Und - das haben wir schon gehört - ganze 45 Sozialpädagogen finanziert das Land für die 522 Ganztagsgrundschulen im Land, um ihre Arbeit zu unterstützen. - Reichlich wenig.

Auch das Konzept der guten jahrgangsgemischten Eingangsstufe, das der Minister gerade erwähnte, bringt die Landesregierung nicht wesentlich voran. Noch immer arbeiten nur knapp 6 % der Grundschulen nach diesem Konzept.

(Karl-Heinz Klare [CDU]: Weil sie es beantragen müssen!)

Meine Damen und Herren, was die demografische Entwicklung betrifft, so lässt die Landesregierung die Schulen dabei erst recht im Stich. Das Problem haben Sie ja noch genannt, Herr Althusmann. Aber Konzepte?

Vor ungefähr zwei Wochen haben Sie, Herr Minister, an die Kommunen appelliert, auch kleine Grundschule zu erhalten - gerade auch wieder.
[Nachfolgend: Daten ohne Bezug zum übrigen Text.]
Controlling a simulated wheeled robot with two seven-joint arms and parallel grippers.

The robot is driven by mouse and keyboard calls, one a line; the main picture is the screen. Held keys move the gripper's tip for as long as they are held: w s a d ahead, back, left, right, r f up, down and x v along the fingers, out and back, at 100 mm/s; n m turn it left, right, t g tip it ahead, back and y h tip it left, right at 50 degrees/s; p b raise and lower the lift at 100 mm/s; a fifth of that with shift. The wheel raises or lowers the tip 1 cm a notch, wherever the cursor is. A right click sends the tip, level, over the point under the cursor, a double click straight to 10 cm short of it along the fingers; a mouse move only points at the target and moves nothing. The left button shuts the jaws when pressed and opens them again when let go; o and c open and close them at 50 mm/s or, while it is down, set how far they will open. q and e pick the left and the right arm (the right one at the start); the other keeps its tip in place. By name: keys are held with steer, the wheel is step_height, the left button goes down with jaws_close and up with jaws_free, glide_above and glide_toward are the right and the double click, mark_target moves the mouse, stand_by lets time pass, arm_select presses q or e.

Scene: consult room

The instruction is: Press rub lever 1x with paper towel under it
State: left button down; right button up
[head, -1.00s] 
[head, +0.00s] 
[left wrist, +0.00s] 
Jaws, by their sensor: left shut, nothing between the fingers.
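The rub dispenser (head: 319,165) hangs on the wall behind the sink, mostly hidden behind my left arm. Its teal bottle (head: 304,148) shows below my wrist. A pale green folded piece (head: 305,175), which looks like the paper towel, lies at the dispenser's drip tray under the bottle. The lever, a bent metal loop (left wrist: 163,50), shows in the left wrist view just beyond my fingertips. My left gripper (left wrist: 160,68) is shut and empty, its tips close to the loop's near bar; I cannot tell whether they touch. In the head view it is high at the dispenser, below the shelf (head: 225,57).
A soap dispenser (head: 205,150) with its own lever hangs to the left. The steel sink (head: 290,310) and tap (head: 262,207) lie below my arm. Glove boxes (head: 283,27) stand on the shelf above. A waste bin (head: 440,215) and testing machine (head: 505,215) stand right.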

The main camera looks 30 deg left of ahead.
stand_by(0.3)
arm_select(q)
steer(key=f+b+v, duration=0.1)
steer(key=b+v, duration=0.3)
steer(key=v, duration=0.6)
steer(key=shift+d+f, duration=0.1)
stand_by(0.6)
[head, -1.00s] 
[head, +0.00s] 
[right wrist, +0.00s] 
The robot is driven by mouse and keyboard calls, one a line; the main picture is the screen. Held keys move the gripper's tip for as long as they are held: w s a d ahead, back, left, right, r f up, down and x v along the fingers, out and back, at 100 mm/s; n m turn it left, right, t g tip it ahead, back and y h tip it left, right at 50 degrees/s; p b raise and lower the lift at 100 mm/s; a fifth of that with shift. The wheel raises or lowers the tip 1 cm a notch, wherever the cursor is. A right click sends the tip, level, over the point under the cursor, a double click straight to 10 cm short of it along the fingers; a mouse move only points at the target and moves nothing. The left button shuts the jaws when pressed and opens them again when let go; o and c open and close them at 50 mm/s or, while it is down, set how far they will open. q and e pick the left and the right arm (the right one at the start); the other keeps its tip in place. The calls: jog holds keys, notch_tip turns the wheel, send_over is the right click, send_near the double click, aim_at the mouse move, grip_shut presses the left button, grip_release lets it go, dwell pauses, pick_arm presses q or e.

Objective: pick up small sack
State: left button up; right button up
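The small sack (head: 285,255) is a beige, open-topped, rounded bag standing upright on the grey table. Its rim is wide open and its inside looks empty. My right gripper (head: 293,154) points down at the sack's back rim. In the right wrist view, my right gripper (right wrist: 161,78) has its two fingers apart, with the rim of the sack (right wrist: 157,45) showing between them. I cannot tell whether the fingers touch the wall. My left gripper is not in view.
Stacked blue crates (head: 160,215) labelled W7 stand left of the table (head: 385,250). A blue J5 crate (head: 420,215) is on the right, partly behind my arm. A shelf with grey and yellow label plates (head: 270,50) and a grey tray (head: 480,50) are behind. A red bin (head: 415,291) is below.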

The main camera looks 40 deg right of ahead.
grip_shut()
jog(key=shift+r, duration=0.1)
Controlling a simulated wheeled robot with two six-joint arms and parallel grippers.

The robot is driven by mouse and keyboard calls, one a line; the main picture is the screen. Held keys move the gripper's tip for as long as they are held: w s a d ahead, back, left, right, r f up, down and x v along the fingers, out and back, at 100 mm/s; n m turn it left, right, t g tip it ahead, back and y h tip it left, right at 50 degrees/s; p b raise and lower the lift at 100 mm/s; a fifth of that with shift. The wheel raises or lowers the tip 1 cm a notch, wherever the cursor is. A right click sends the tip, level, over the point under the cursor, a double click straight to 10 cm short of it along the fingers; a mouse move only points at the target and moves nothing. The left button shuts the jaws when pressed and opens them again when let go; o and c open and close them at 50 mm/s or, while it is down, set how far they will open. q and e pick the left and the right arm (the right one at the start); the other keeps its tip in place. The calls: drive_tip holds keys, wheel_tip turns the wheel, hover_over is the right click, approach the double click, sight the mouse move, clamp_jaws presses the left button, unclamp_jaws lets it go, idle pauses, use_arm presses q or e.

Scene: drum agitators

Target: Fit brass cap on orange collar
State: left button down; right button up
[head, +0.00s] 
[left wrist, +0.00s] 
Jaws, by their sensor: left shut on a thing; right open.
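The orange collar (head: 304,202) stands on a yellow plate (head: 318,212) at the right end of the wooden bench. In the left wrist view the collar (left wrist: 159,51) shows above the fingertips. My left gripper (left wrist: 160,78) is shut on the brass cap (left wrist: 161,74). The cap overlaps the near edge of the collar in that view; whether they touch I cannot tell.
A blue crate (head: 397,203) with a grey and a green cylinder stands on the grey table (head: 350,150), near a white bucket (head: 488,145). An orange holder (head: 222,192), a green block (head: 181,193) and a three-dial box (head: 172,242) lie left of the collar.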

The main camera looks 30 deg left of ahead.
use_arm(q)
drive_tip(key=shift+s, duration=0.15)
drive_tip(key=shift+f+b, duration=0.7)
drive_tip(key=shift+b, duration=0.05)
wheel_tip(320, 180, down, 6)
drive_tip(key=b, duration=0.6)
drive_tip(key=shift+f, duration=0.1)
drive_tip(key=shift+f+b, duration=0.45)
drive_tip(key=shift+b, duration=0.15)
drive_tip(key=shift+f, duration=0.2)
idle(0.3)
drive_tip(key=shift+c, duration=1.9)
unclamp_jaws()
Aber tun Sie irgendwas dafür, dass auch kleine Grundschulen wirklich mit Qualität arbeiten können?

(Zuruf von der CDU: Selbstverständ- lich!)

Fehlanzeige!

Unterstützen Sie die Schulen dabei, gute Konzepte für jahrgangsübergreifenden Unterricht zu entwickeln? - Fehlanzeige!

Sorgen Sie dafür, dass die Einrichtung von Schulverbünden attraktiv wird? Kümmern Sie sich darum, dass die Leitungsstellen auch an kleinen Grundschulen nicht monate-, manchmal sogar jahrelang unbesetzt bleiben? - Wieder Fehlanzeige! Im Gegenteil: Derzeit sind 139 Schulleitungsstellen über längere Zeit unbesetzt. Herr Althusmann, Sie machen es sich zu einfach! Sie lassen die Kommunen im Regen stehen. Sollen die doch die Schulen schließen, denken Sie, dann mache ich mich nicht unbeliebt. - Wenn man die Leitungsstellen nur lange genug vakant lässt, wenn man über die Schulbehörde verbreiten lässt, dass klei

ne Grundschulen nicht die gleiche Qualität liefern könnten wie große - wie es im Moment landauf landab geschieht -, dann sorgt man durch die kalte Küche dafür, dass Schulen geschlossen werden, und schiebt die Verantwortung auf andere ab.

Man könnte zur Antwort auf die Große Anfrage noch vieles sagen: zur Sprachförderung, über deren Wirksamkeit die Landesregierung nichts weiß, zum fehlenden Werte- und Normenunterricht und zu Kenntnissen über die Qualitätsentwicklung. Meine Redezeit reicht nicht aus, um alle Versäumnisse aufzuzählen.

Insgesamt, Herr Althusmann, müssen wir feststellen: In Ihrer Antwort gibt es zwar eine ganze Menge Zahlen, aber Konzepte für die Weiterentwicklung der Grundschulen findet man nicht - übrigens seit neun Jahren nicht. Das ist ein Armutszeugnis für diese Landesregierung. Um die Grundschulen hat sich diese Landesregierung seit 2003 so gut wie überhaupt nicht gekümmert. Herr Althusmann, dabei kommt es doch auf den Anfang an. Es reicht nicht, das nur zu sagen, man muss das auch ausfüllen.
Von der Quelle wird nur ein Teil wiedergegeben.